麻繩,竟然成為殺害台南長榮女大生的兇器之一。(圖/取自Unsplash)
落網的梁姓嫌犯表示是想要性侵才擄人,但上次用手拉人「拉不走」,這次才改用麻繩,「結果不小心就把人勒死」。(圖/取自Unsplash)

但話又說回來了,我們切不可忘記西哲蘇格拉底是怎麼死的,雖然蘇格拉底本身沒有錯,但是在雅典人民公審之下,仍舊被判了死刑。是以「多數決」未必即等於「真理」,這也是為何在民主法治社會中,我們要服從多數,但仍應尊重少數的道理。在鐵路殺警案中若沒有精神鑑定報告為佐證,法官會率爾判決無罪而自陷於遭各界唾罵的窘境嗎?事實上,不採判決後果考量法,而依證據勇於以良心判案的法官,才是在台灣這個「司法保守主義」的社會中應該被讚揚的。

以筆者承辦過的一件選舉無效案為例,中選會臨時召開會議採用「傳真投票」法,認定某被判刑後潛逃,待行刑權時效消滅後再行參選之人符合參選資格,被監察院調查認定有違法塗改會議決議之情事。或因選舉無效之訴勝訴後必須重選,不論行政機關或參選人均須再耗費相當資源(在這種後果考量法之下,台灣目前還沒有一件選舉無效之訴贏過),或承審法官也沒有道德勇氣敢判原告勝訴創造歷史,才絞盡腦汁想出一個無法服眾的判決理由:告中選會的部分駁回,因為中選會不是主辦的選委會,告地方選委會的部分無理由,因為地方選委會只是承中選會之命辦事。這種理由讓人索難理解,如果中選會的行為違法,地方選委會承中選會之命辦事就會突然變成合法?顛覆了所謂的「毒樹果實原則」;中選會身為合議制機關卻可不開會而「傳真投票」,遭監察院調查認定違法塗改決議,但也沒有人需要負責,這就是「司法保守主義」運作下的結果。

一個有道德勇氣判決的法官對於個案正義的維護是多麼重要的一件事!但是沒什麼人會關心這種事,大部分人關心的只是判決是否符合主流民意,就像判蘇格拉底死刑的雅典公民。雅典最引以為豪的民主制度恰恰扼殺了雅典最彌足珍貴的精神財產。

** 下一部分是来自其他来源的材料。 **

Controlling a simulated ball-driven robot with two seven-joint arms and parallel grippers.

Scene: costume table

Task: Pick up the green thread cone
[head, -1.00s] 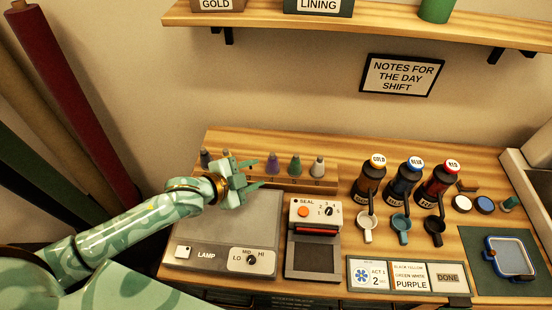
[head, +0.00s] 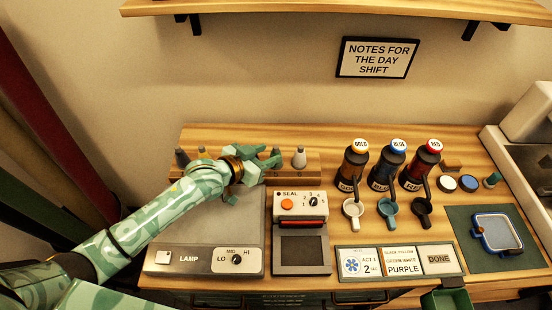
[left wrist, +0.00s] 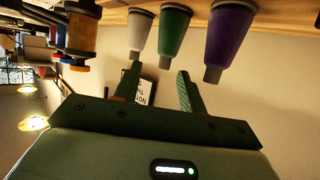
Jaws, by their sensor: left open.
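The green thread cone (left wrist: 176,30) shows in the left wrist view, where the picture is upside down, between a white cone (left wrist: 140,30) and a purple cone (left wrist: 230,32). Its narrow tip lies roughly between the fingers of my open left gripper (left wrist: 159,82), just beyond their ends. In the head view my left gripper (head: 268,163) is at the cone rack and mostly hides the green cone (head: 276,152). The white cone (head: 299,157) stands clear to the right; the purple one is hidden there. I cannot tell whether the fingers touch a cone. My right gripper is not in view.
The rack (head: 312,173) stands at the back left of the table. A grey lamp box (head: 190,240) and a sealer (head: 300,235) are in front. Bottles with gold, blue (head: 390,165) and red caps stand to the right.

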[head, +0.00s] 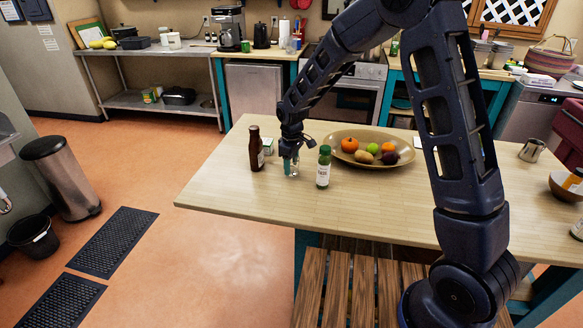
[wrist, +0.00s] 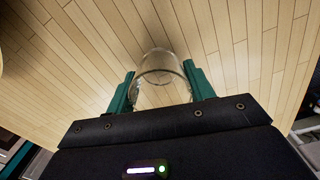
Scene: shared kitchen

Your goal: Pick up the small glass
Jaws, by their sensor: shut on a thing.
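The small glass (head: 293,168) is clear and stands on the wooden table between a brown bottle and a white-labelled bottle. In the wrist view the glass (wrist: 160,68) sits between the two green fingers, its round rim toward the top. My gripper (head: 290,165) points down at the glass and is shut on it, one finger on each side. In the wrist view my gripper (wrist: 160,85) has its fingers touching the glass walls. Whether the base of the glass touches the table is hard to tell.
The brown bottle (head: 256,149) stands close on the left, the green-capped bottle (head: 323,168) close on the right. A small box (head: 267,146) is behind. A fruit platter (head: 345,137) lies right of them. The table's front left (head: 225,190) is clear. A metal pitcher (head: 532,150) stands far right.

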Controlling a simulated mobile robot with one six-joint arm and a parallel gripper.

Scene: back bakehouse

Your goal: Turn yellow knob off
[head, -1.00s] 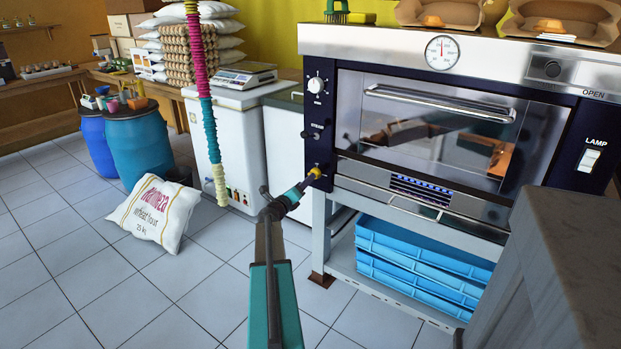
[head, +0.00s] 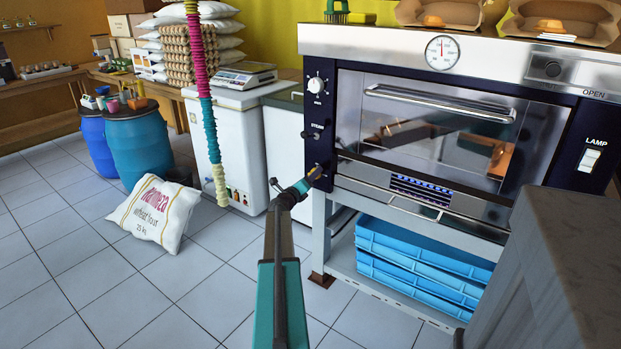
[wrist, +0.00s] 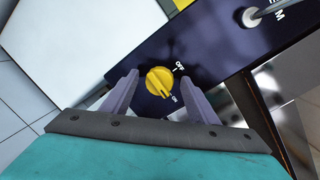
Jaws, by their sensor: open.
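The yellow knob (wrist: 159,81) is on the dark oven panel in the wrist view, beside white OFF and ON marks. OFF is above right of it and ON is below right. Its raised ridge slants down to the right, roughly toward ON. My gripper (wrist: 160,77) is open, with one pale finger on each side of the knob and visible gaps between. I cannot tell how deep the fingers reach. In the head view my gripper (head: 309,179) is at the lower left of the oven front, where it partly hides the knob.
The oven (head: 430,215) has a white knob (head: 316,85) and a steam control (head: 312,135) above. Blue crates (head: 420,265) sit on the stand below. A flour sack (head: 150,212) lies on the tiles at left. A grey block (head: 560,260) stands at right.

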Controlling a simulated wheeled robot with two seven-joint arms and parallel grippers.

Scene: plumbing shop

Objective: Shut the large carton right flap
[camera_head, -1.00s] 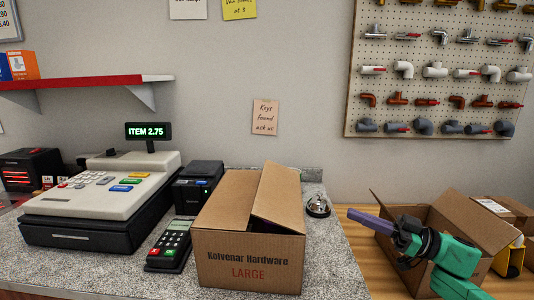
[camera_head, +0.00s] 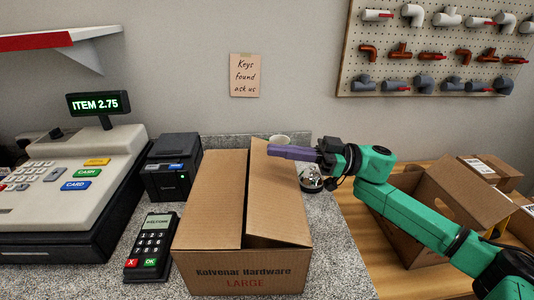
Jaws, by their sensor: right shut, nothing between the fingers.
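The large carton (camera_head: 245,279) is a brown box marked "Kolvenar Hardware LARGE" on the grey counter. Its left flap (camera_head: 210,200) lies nearly flat over the top. Its right flap (camera_head: 276,205) leans inward over the top, its inner edge a little raised, with a narrow dark gap between the two flaps. My right gripper (camera_head: 270,152) has purple fingers, shut and empty. It reaches in from the right, its tips over the far part of the right flap. I cannot tell whether they touch it. My left gripper is not in view.
A card terminal (camera_head: 152,243), a small black printer (camera_head: 174,170) and a cash register (camera_head: 75,190) stand left of the carton. A bell (camera_head: 311,178) sits right of it under my arm. An open brown box (camera_head: 455,190) stands on the wooden surface at right.

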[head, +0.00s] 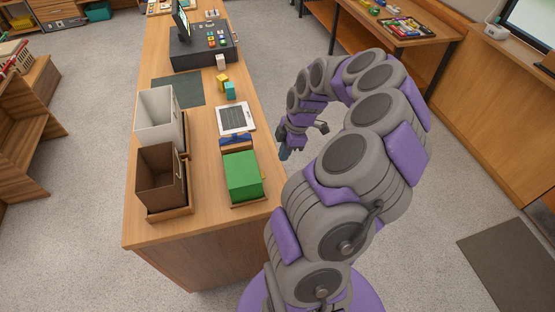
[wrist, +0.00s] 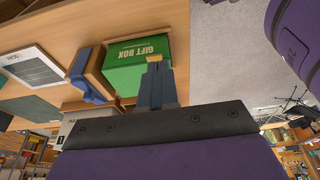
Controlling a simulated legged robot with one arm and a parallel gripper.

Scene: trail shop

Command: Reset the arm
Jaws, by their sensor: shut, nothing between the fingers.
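My arm is curled in a tall arc to the right of the wooden counter (head: 195,236) in the head view. My gripper (head: 284,153) hangs at the end of the arc, just beyond the counter's right edge. In the wrist view my gripper (wrist: 155,70) is shut, with nothing between its fingers. A green gift box (wrist: 130,52) shows behind the fingertips there. In the head view the green box (head: 242,175) sits in a wooden tray near the counter's right edge, apart from my gripper.
A brown bin (head: 160,178) and a white bin (head: 158,117) stand on the counter's left side. A white framed panel (head: 235,119), small yellow (head: 223,82) and teal (head: 230,91) blocks and a dark register (head: 203,45) lie farther back. Grey floor (head: 285,60) is clear beyond my arm.

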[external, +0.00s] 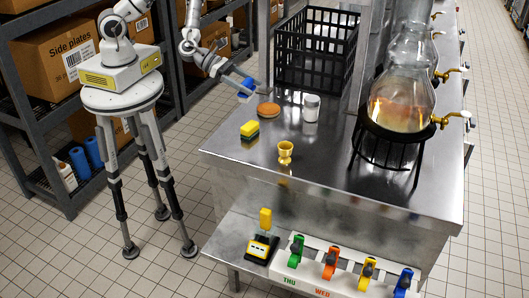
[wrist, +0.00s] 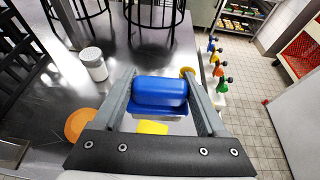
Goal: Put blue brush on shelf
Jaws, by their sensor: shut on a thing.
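My gripper (external: 246,87) is above the left edge of the steel counter (external: 330,185), near its back. It is shut on the blue brush (external: 244,86). In the wrist view the brush (wrist: 160,92) shows as a rounded blue block lying across between the two fingers of the gripper (wrist: 161,84); no bristles can be made out. A low steel shelf (external: 225,245) juts out at the counter's front left. A dark storage rack (external: 40,170) with shelves stands at the left. Which one is the task's shelf cannot be told.
On the counter are a brown disc (external: 268,110), a white jar (external: 311,108), a yellow-green sponge (external: 249,131), a yellow cup (external: 285,152), a black crate (external: 290,62) and glass vessels (external: 402,100). Colored-handled items (external: 330,263) line the front. The counter's front middle is clear.

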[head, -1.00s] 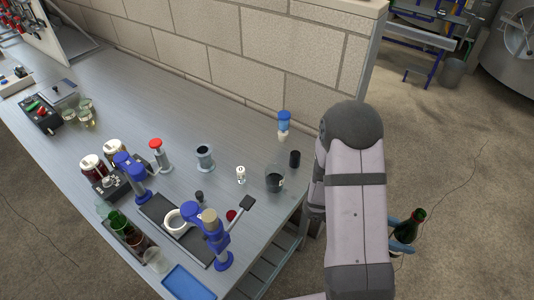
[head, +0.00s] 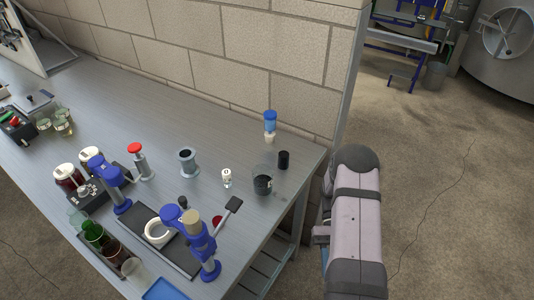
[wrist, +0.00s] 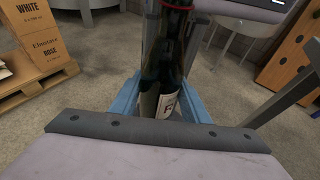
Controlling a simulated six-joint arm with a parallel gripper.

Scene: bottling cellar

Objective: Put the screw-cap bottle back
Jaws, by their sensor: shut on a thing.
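A dark green bottle (wrist: 168,65) with a red band at its neck and a white label stands roughly upright in the wrist view. The blue jaws of my gripper (wrist: 162,100) are shut on it, one on each side. Its top is cut off by the frame edge, so I cannot see its closure. In the head view my arm hides the bottle and nearly all of the gripper. A dark rack (head: 103,252) at the bench's front edge holds a row of glass pieces, among them a green one (head: 95,234) and a brown one (head: 112,250).
The grey bench (head: 225,110) carries a blue-and-black press (head: 200,240), a blue tray (head: 165,290), a beaker with dark contents (head: 263,182) and a blue-topped container (head: 270,122). The wrist view shows cartons (wrist: 48,35) on a pallet (wrist: 35,80). Floor right of the bench is open.

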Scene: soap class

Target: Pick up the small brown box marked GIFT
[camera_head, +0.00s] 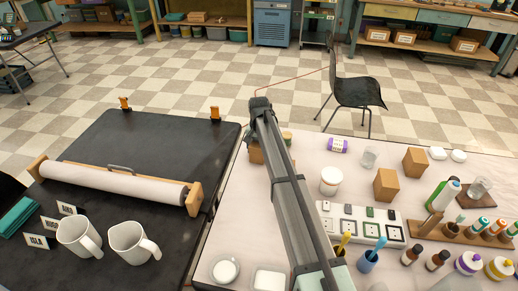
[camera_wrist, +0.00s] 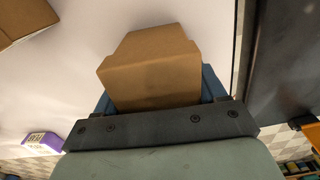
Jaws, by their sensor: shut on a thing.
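A small brown box (camera_wrist: 150,65) fills the space between the blue fingers of my gripper (camera_wrist: 160,98) in the wrist view. My gripper is shut on it. No GIFT marking shows on the faces in view. In the camera_head view, part of a brown box (camera_head: 256,154) shows beside my arm at the left side of the white table. My arm hides the rest of it and the fingers there. I cannot tell whether the box is clear of the table.
Two other brown boxes, one nearer (camera_head: 386,185) and one farther (camera_head: 415,162), stand to the right. A black table (camera_head: 150,145) adjoins at left.

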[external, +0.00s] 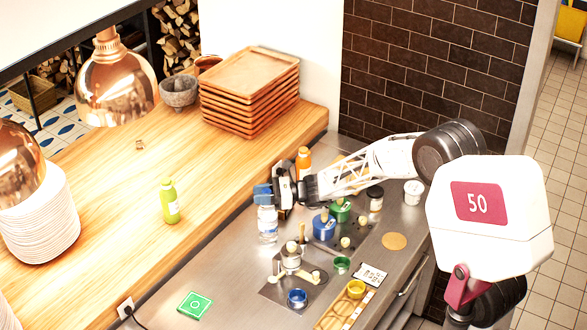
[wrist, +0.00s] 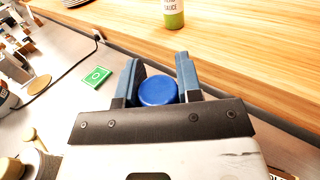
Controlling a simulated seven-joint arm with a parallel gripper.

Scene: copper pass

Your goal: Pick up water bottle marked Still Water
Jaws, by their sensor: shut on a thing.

其實,一般民眾有時會錯罵好法官為恐龍,卻忽略了真正的恐龍法官而不罵。以刑事案件而言,因為刑案違反社會倫理的特性,一般民眾能夠很直覺的判定對錯,例如殺人案件,一般民眾通常會直覺就是加害人的錯,像這種類型的案件,民眾的關注度會比較高,一旦判決結果違反了自己的直覺,甚至會出現外行指導內行的情況 ; 但在民事案件,未必違反一般社會倫理性,態樣比較複雜多端,有些法官久居廟堂之上,不知民間運作實況,而一般民眾對於民事案件的型態沒有接觸過的,對其屬於全然陌生的領域,無法直覺反應,自然也難以對法官下指導棋,像這種類型的案件,民眾的關注度甚低,造成有些恐龍法官的現象都不為人所知,但這部分卻長期被社會忽略,甚至目前的國民參審制都只限於刑事案件,而不包括民事事件。事實上,有些民事事件因為不當判決,對被害人所造成的傷害絕不亞於刑事案件,但卻不為社會所普遍重視,這才是未來應該要檢討改進的。